Heatherton returned to Broadway in 1960, co-starring in the short lived There Was A Little Girl opposite Jane Fonda.Heatherton’s first television role as a dramatic actress came that same year when she guest-starred as a wealthy, spoiled teen on an early episode of Route 66. During the early 1960s, Heatherton was frequently cast as a troubled teenager owing to her “sexy-kid look”.
Beginning in the mid-1960s, Heatherton began to gain attention for her sensual dancing on television, which some viewers considered shocking and some critics derided as “sleazy eroticism”. In 1964 she appeared on The Tonight Show, where she coached Johnny Carson on the finer points of dancing “The Frug“. She received major publicity following her guest appearance on the January 1965 premiere episode of the teen dance show Hullabaloo. She was featured on several more episodes of the show and released “Hullabaloo”, a song that she had performed on the show, on Coral Records. At the invitation of Dean Martin, Heatherton also appeared extensively on The Dean Martin Show starting with the premiere episode of September 16, 1965. She was a mystery guest on the game show What’s My Line? on November 7, 1965, the last show on which Dorothy Kilgallen appeared.
From June to September 1968, along with Frank Sinatra, Jr., Heatherton co-hosted Martin’s summer-substitute musical comedy hour Dean Martin Presents the Golddiggers. She also made multiple appearances on other 1960s television variety shows, such as The Andy Williams Show, The Hollywood Palace, The Ed Sullivan Show, and This Is Tom Jones.
Between 1965 and 1977, Heatherton performed live with Bob Hope‘s touring USOtroupe, entertaining the GIs with her singing, dancing, and provocative outfits. Excerpts from the USO tours were televised as part of Hope’s long-running series of NBC monthly specials, culminating in the top-rated Christmas shows, where Heatherton’s segments were regularly featured.
Throughout the 1960s, Heatherton interspersed her variety show appearances with dramatic turns on episodes of numerous television series, including Mr. Novak, The Virginian, The Nurses, I Spy, and It Takes a Thief.
Heatherton also appeared in the movies Twilight of Honor (1963), Where Love Has Gone (1964), and My Blood Runs Cold (1965). In her film debut, Twilight of Honor, she played the young wife of an accused murderer (Oscar-nominee Nick Adams). The only one of the three films to be made in color, 1964’s Where Love Has Gone was a big-budget melodrama based on Harold Robbins‘s roman à clef about the scandalous Lana Turner–Cheryl Crane–Johnny Stompanato manslaughter case, with Heatherton playing the daughter of the Turner character (Susan Hayward). The William Conrad thriller My Blood Runs Cold marked Heatherton’s first leading role in a film, opposite Troy Donahue.

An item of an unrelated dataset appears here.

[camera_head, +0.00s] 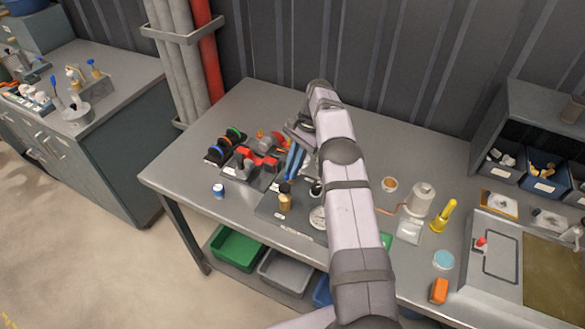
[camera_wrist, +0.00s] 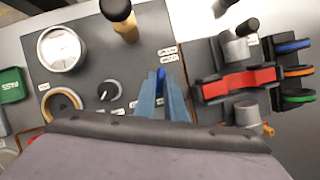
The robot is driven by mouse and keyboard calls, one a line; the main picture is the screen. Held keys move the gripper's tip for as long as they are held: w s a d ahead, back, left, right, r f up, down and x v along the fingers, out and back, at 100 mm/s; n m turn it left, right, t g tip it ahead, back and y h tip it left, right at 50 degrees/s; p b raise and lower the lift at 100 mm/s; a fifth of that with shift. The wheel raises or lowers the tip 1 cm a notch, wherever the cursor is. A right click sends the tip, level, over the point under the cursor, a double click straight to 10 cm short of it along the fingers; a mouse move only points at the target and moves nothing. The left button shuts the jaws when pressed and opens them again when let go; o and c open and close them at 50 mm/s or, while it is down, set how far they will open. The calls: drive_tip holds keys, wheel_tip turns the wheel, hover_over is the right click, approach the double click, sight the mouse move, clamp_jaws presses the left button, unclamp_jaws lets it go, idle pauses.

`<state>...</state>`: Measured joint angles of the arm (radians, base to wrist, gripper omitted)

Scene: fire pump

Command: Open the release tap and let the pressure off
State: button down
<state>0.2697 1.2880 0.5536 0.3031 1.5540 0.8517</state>
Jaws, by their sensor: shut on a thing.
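My gripper (camera_wrist: 162,88) points down at the dark pump panel (camera_wrist: 85,12), and its pale blue fingers are close together. They are shut on a small darker blue piece (camera_wrist: 161,74), which looks like the handle of the release tap. The fingers hide most of it, so its angle does not show. In the head view my gripper (camera_head: 293,162) is partly behind my arm. A round white gauge (camera_wrist: 62,50) is on the panel at the upper left in the wrist view; its reading is too small to tell. A black knob with a white pointer (camera_wrist: 108,90) sits between gauge and gripper.
A red and grey pump part (camera_wrist: 240,84) stands close right of my fingers, with blue, orange and green rings (camera_wrist: 298,72) beyond. A brass post with a black top (camera_wrist: 120,18) stands upright nearby. A yellow object (camera_head: 445,215) and an orange block (camera_head: 439,291) are farther right.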

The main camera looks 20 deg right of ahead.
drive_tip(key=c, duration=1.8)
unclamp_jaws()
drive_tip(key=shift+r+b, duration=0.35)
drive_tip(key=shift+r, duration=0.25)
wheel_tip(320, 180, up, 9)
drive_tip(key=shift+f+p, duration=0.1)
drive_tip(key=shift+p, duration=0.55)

By the 1970s, Heatherton’s career was slowing down, but she was still popular enough to do a series of television ads for RC Cola and Serta mattresses. She performed in Las Vegas and acted in a few television shows and films, including the 1972 thriller Bluebeard (with Richard Burton in the title role), wherein she did her only onscreen nude scene. In 1972, Heatherton also released her first album, The Joey Heatherton Album. The first single, a cover of the 1957 Ferlin Husky song “Gone“, spent 15 weeks on Billboard’s Hot 100, peaking at #24. “Gone” also peaked at #38 in Australia. The second single, “I’m Sorry”, peaked at #87. The album was re-released in 2004 with a nude photo of Joey on the cover taken by photographer Harry Langdon Jr. She posed for the topless image while filming Bluebeard.
A brief high point came in July 1975 when she headlined Joey & Dad, a four-week Sunday night summer replacement series for Cher‘s 1975-76 variety show in which Heatherton performed alongside her father. Each episode involved Ray Heatherton waxing nostalgic over life with his daughter while rooting through his attic.
In 1977, Heatherton played the starring role as Xaviera Hollander in the Watergate-inspired The Happy Hooker Goes to Washington. In 1990, she returned to the screen with a small role as a religious fanatic in John Waters‘s teen musical comedy film Cry-Baby.